(Entries from a dataset)
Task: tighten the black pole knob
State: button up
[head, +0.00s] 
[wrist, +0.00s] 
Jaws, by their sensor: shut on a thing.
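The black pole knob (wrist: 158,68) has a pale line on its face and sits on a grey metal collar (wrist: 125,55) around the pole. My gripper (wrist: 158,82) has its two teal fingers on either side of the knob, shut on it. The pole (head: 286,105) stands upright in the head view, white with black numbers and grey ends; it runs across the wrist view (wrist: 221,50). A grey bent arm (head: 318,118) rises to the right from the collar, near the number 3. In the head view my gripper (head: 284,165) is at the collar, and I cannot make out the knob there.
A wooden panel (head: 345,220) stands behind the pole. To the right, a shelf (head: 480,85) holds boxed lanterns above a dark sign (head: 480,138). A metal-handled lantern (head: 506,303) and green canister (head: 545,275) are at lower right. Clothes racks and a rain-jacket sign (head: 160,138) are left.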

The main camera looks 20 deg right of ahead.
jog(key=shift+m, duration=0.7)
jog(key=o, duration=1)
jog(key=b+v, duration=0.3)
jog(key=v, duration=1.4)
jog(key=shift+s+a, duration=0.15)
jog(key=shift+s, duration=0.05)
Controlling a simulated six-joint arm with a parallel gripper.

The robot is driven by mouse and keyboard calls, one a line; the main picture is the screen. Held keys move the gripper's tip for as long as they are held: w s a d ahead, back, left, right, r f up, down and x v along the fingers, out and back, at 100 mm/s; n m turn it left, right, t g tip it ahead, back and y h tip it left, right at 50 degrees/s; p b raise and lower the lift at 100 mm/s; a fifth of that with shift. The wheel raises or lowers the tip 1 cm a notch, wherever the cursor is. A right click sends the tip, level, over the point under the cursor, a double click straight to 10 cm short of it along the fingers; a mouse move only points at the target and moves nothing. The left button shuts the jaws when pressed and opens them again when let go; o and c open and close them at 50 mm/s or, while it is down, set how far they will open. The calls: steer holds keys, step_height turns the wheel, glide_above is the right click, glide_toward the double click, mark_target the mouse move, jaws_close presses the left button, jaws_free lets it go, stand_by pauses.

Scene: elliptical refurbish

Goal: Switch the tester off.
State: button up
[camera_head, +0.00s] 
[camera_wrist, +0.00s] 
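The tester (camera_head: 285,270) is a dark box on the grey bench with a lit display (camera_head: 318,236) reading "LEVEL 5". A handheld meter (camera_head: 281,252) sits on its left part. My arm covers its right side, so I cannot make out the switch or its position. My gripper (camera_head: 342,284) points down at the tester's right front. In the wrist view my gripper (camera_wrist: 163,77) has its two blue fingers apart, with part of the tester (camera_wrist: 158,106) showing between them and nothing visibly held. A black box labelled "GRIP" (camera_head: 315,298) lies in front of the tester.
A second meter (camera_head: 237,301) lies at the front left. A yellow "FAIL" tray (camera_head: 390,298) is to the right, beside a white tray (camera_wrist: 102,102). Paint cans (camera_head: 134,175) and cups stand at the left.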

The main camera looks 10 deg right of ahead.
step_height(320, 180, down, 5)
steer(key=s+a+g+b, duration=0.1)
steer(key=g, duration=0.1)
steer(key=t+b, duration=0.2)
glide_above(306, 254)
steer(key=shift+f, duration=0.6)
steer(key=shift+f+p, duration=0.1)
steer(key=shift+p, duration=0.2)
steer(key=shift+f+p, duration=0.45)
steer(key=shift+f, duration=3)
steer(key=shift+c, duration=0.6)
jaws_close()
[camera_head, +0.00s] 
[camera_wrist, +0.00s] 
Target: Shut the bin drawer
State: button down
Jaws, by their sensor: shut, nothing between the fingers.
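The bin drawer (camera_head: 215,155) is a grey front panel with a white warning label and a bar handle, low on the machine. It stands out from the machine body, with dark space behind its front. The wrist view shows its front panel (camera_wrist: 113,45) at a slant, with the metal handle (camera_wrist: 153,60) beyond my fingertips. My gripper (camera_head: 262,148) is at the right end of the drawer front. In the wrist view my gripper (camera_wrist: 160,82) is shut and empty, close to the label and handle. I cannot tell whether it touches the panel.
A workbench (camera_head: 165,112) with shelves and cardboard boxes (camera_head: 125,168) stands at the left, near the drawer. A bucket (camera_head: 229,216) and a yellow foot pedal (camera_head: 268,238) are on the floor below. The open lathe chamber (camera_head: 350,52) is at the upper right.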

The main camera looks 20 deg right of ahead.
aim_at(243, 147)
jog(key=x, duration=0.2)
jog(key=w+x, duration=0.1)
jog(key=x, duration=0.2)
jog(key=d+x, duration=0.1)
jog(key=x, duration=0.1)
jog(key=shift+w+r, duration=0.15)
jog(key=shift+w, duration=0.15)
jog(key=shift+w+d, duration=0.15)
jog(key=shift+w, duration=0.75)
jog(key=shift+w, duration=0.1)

#### Exercise task:
Retype the entries exactly, including every line.

#### Answer to this task:
Task: tighten the black pole knob
State: button up
[head, +0.00s] 
[wrist, +0.00s] 
Jaws, by their sensor: shut on a thing.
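The black pole knob (wrist: 158,68) has a pale line on its face and sits on a grey metal collar (wrist: 125,55) around the pole. My gripper (wrist: 158,82) has its two teal fingers on either side of the knob, shut on it. The pole (head: 286,105) stands upright in the head view, white with black numbers and grey ends; it runs across the wrist view (wrist: 221,50). A grey bent arm (head: 318,118) rises to the right from the collar, near the number 3. In the head view my gripper (head: 284,165) is at the collar, and I cannot make out the knob there.
A wooden panel (head: 345,220) stands behind the pole. To the right, a shelf (head: 480,85) holds boxed lanterns above a dark sign (head: 480,138). A metal-handled lantern (head: 506,303) and green canister (head: 545,275) are at lower right. Clothes racks and a rain-jacket sign (head: 160,138) are left.

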The main camera looks 20 deg right of ahead.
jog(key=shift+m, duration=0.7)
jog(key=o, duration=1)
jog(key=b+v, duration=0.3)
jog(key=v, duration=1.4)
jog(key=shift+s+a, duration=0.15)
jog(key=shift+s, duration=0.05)
Controlling a simulated six-joint arm with a parallel gripper.

The robot is driven by mouse and keyboard calls, one a line; the main picture is the screen. Held keys move the gripper's tip for as long as they are held: w s a d ahead, back, left, right, r f up, down and x v along the fingers, out and back, at 100 mm/s; n m turn it left, right, t g tip it ahead, back and y h tip it left, right at 50 degrees/s; p b raise and lower the lift at 100 mm/s; a fifth of that with shift. The wheel raises or lowers the tip 1 cm a notch, wherever the cursor is. A right click sends the tip, level, over the point under the cursor, a double click straight to 10 cm short of it along the fingers; a mouse move only points at the target and moves nothing. The left button shuts the jaws when pressed and opens them again when let go; o and c open and close them at 50 mm/s or, while it is down, set how far they will open. The calls: steer holds keys, step_height turns the wheel, glide_above is the right click, glide_toward the double click, mark_target the mouse move, jaws_close presses the left button, jaws_free lets it go, stand_by pauses.

Scene: elliptical refurbish

Goal: Switch the tester off.
State: button up
[camera_head, +0.00s] 
[camera_wrist, +0.00s] 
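The tester (camera_head: 285,270) is a dark box on the grey bench with a lit display (camera_head: 318,236) reading "LEVEL 5". A handheld meter (camera_head: 281,252) sits on its left part. My arm covers its right side, so I cannot make out the switch or its position. My gripper (camera_head: 342,284) points down at the tester's right front. In the wrist view my gripper (camera_wrist: 163,77) has its two blue fingers apart, with part of the tester (camera_wrist: 158,106) showing between them and nothing visibly held. A black box labelled "GRIP" (camera_head: 315,298) lies in front of the tester.
A second meter (camera_head: 237,301) lies at the front left. A yellow "FAIL" tray (camera_head: 390,298) is to the right, beside a white tray (camera_wrist: 102,102). Paint cans (camera_head: 134,175) and cups stand at the left.

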The main camera looks 10 deg right of ahead.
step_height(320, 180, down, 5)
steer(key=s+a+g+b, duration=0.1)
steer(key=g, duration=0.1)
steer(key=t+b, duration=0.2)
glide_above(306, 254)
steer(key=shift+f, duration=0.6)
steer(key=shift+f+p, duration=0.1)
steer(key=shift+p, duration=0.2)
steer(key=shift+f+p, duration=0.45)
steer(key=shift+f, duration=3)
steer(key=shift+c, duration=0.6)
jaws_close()
[camera_head, +0.00s] 
[camera_wrist, +0.00s] 
Target: Shut the bin drawer
State: button down
Jaws, by their sensor: shut, nothing between the fingers.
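The bin drawer (camera_head: 215,155) is a grey front panel with a white warning label and a bar handle, low on the machine. It stands out from the machine body, with dark space behind its front. The wrist view shows its front panel (camera_wrist: 113,45) at a slant, with the metal handle (camera_wrist: 153,60) beyond my fingertips. My gripper (camera_head: 262,148) is at the right end of the drawer front. In the wrist view my gripper (camera_wrist: 160,82) is shut and empty, close to the label and handle. I cannot tell whether it touches the panel.
A workbench (camera_head: 165,112) with shelves and cardboard boxes (camera_head: 125,168) stands at the left, near the drawer. A bucket (camera_head: 229,216) and a yellow foot pedal (camera_head: 268,238) are on the floor below. The open lathe chamber (camera_head: 350,52) is at the upper right.

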The main camera looks 20 deg right of ahead.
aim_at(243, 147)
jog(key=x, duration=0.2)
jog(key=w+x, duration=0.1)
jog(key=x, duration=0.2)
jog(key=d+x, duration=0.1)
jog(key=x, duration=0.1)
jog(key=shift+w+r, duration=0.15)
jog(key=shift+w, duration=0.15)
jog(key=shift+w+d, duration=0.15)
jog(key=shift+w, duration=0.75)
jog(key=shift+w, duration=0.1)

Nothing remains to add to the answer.